Print verbatim the opening line of the material and every subsequent line through the one containing "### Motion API".

• _Recorded robot episodes_
__________
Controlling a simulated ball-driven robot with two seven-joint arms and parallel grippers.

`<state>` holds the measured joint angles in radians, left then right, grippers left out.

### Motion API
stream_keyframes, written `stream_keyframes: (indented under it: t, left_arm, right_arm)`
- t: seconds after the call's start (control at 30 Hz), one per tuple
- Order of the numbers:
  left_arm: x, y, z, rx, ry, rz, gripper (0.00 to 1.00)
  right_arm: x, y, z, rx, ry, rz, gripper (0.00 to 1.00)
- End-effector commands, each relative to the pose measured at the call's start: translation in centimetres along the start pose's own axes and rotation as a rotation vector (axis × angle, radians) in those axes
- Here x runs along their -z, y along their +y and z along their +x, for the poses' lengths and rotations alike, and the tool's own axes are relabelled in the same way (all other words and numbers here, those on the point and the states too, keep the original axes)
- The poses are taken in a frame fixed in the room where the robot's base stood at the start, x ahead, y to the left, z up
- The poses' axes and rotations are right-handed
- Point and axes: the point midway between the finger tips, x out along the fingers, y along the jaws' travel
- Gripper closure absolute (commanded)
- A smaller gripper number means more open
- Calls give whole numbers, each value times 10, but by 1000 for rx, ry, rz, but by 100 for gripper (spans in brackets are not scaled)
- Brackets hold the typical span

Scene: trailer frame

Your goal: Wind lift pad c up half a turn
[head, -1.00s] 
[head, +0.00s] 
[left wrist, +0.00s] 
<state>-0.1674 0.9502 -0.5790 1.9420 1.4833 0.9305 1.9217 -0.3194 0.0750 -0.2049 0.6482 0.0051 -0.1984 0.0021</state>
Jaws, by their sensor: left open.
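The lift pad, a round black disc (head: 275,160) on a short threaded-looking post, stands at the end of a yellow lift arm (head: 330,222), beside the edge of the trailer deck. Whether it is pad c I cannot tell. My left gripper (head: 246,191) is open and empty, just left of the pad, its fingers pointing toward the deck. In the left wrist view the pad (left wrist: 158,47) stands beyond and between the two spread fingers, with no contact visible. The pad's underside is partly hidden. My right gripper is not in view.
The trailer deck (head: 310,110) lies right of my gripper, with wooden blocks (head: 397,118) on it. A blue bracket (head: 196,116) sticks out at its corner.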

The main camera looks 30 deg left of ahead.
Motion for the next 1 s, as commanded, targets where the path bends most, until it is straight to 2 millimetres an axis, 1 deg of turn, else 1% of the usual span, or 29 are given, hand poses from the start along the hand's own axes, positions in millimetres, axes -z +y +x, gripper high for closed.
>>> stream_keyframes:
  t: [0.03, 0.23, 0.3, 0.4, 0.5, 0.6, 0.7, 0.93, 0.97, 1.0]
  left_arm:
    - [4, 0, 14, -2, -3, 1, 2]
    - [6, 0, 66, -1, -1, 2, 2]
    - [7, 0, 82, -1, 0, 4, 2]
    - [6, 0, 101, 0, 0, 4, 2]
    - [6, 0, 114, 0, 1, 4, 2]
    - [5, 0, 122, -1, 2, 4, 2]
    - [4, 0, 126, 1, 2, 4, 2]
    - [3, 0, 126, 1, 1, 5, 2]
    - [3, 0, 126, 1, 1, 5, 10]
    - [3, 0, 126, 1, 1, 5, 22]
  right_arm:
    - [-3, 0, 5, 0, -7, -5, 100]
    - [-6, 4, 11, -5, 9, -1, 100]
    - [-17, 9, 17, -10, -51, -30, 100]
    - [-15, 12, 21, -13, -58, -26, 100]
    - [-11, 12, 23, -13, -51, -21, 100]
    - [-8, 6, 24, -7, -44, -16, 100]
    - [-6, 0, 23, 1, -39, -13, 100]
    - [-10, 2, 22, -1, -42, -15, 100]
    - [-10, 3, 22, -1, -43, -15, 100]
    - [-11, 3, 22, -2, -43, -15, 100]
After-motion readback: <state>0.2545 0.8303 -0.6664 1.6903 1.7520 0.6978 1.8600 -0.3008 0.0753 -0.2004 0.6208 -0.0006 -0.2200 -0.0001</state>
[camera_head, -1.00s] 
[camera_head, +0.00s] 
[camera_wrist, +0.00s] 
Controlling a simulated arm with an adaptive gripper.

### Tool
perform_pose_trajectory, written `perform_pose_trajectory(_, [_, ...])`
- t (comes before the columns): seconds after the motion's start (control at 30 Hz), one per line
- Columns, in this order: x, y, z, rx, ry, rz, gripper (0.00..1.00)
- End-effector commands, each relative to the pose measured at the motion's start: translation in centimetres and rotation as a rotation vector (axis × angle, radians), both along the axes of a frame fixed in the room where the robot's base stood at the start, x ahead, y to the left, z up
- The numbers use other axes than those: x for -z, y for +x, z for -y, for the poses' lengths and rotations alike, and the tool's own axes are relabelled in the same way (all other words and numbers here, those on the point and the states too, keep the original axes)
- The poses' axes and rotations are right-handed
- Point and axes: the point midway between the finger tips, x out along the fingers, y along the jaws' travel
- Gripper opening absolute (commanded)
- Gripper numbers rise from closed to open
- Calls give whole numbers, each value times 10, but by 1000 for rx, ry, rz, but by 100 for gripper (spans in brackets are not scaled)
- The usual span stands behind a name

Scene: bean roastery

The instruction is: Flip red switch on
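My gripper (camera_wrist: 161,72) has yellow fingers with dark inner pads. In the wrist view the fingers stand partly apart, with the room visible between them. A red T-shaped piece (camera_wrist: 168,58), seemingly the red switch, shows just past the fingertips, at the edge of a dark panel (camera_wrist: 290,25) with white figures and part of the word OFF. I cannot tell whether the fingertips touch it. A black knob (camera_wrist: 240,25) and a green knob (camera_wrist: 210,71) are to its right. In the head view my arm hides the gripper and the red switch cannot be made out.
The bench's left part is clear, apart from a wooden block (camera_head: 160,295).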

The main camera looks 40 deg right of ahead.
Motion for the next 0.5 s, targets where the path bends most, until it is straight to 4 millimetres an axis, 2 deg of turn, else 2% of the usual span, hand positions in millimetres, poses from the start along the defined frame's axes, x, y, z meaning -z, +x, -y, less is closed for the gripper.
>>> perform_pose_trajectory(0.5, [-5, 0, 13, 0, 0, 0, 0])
__________
• _Expected output_
Controlling a simulated ball-driven robot with two seven-joint arms and parallel grippers.

`<state>` holds the measured joint angles in radians, left then right, grippers left out.

### Motion API

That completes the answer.